К возвращению Бирона во Францию у короля не осталось ни малейшего сомнения в его виновности. Он узнал все от одного из своих агентов по имени Лёфэн. Бирон находился в своем поместье в Бургундии. Требовалось его разоружить.
Сюлли написал ему о необходимости замены его устаревших пушек на новые. Он не осмелился отказаться. Тогда король пишет ему: «Приезжайте меня повидать. Я не верю ни слову из того, что говорят против Вас. Считаю эти обвинения лживыми. Я люблю Вас и буду Вас любить всегда».
Это была правда.
Бирон не мог отсидеться в своих землях без пушек. Безусловно, он мог бежать, но трудно было отказаться от того блестящего положения, которое он занимал во Франции. К тому же он не верил, что король мог быть обо всем осведомлен. По крайней мере он не верил в существование доказательств.
Испанец Фуэнтес и герцог Савойский советовали ему, как говорят, взять быка за рога и отрицать все наотрез.
У ворот Фонтенбло его ожидал предавший его Лёфэн. Надо было окончательно столкнуть его в пропасть, иначе Лёфэн сам мог поплатиться.
— Мужайтесь, мой господин, и не вешайте носа, — шепнул он ему тихо, — король ничего не знает.
Он уже был во дворце, когда многие еще утверждали, что он не покажется. Сам король говорил то же утром тринадцатого июня 1602 года, гуляя в саду Фонтенбло. Вдруг он его увидел. Первым движением короля было броситься к нему и обнять.
— Хорошо, что вы приехали, — сказал он. Потом добавил весело и грозно — Иначе я бы отправился вас искать.
С этими словами он увлек его в комнату и здесь, один на один, спросил его, глядя в глаза:
— Вам нечего мне сказать, Бирон?
— Мне? — спросил Бирон. — Разумеется нет. Я прибыл узнать моих обвинителей и покарать их, вот и все.
Король, очень откровенный на этот раз, желал спасти Бирона. Генрих лгал только женщинам. Он никогда не был загадкой для того, кого любил, оставляя им, напротив, слишком ясно видеть все, что в нем происходило. Днем король увел Бирона в закрытый сад Фонтенбло. Отсюда ничего невозможно было услышать, но видели их хорошо.

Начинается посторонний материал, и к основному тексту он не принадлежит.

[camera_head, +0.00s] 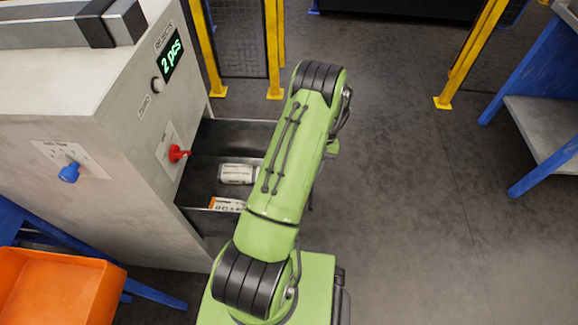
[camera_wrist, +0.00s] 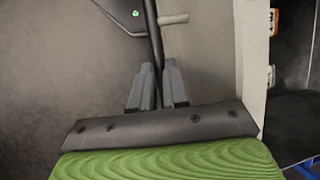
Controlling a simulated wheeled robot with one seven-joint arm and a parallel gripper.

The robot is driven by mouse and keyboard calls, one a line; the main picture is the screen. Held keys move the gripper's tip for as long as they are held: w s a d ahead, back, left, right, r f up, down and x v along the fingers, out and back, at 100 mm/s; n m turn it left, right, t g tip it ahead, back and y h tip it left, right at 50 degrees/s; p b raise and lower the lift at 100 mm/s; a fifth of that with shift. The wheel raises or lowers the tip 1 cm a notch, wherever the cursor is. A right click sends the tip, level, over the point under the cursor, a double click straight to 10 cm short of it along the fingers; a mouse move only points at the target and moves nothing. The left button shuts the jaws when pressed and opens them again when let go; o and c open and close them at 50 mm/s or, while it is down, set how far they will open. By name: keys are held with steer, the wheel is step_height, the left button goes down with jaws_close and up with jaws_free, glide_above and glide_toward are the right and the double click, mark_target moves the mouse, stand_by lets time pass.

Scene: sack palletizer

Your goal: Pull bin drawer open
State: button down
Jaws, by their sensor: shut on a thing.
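The dark bin drawer (camera_head: 203,175) stands out from the right face of the grey cabinet in the head view, open at the top. A white packet (camera_head: 237,173) and a white and orange packet (camera_head: 227,204) lie in it. My green arm covers its right side. In the wrist view, my gripper (camera_wrist: 158,67) has its two grey fingers closed around a thin dark bar (camera_wrist: 152,38), which looks like the drawer's handle. My gripper and the handle are hidden in the head view.
The grey cabinet (camera_head: 75,115) carries a display reading "2 pcs" (camera_head: 172,54), a red knob (camera_head: 178,153) and a blue knob (camera_head: 69,172). An orange bin (camera_head: 60,288) is at lower left. A blue-framed table (camera_head: 545,130) stands at right. Floor (camera_head: 420,210) between is clear.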

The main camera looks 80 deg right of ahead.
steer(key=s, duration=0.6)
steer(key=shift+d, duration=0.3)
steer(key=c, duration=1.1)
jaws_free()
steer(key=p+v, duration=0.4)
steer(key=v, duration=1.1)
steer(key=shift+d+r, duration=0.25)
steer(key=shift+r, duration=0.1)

Бирон, по-прежнему горделивый, высоко задирал голову и, казалось, высокомерно отвергал свою вину. После обеда та же прогулка и та же пантомима. Король хорошо видел, что с этим человеком сделать ничего нельзя. Он закрылся с Сюлли и королевой. Всё, что узнали об этом секретном совещании, это то, что король по-прежнему защищал Бирона. Вечером королю сообщили, что Бирон собирается бежать ночью. И если король собирается арестовать его завтра, то это будет слишком поздно.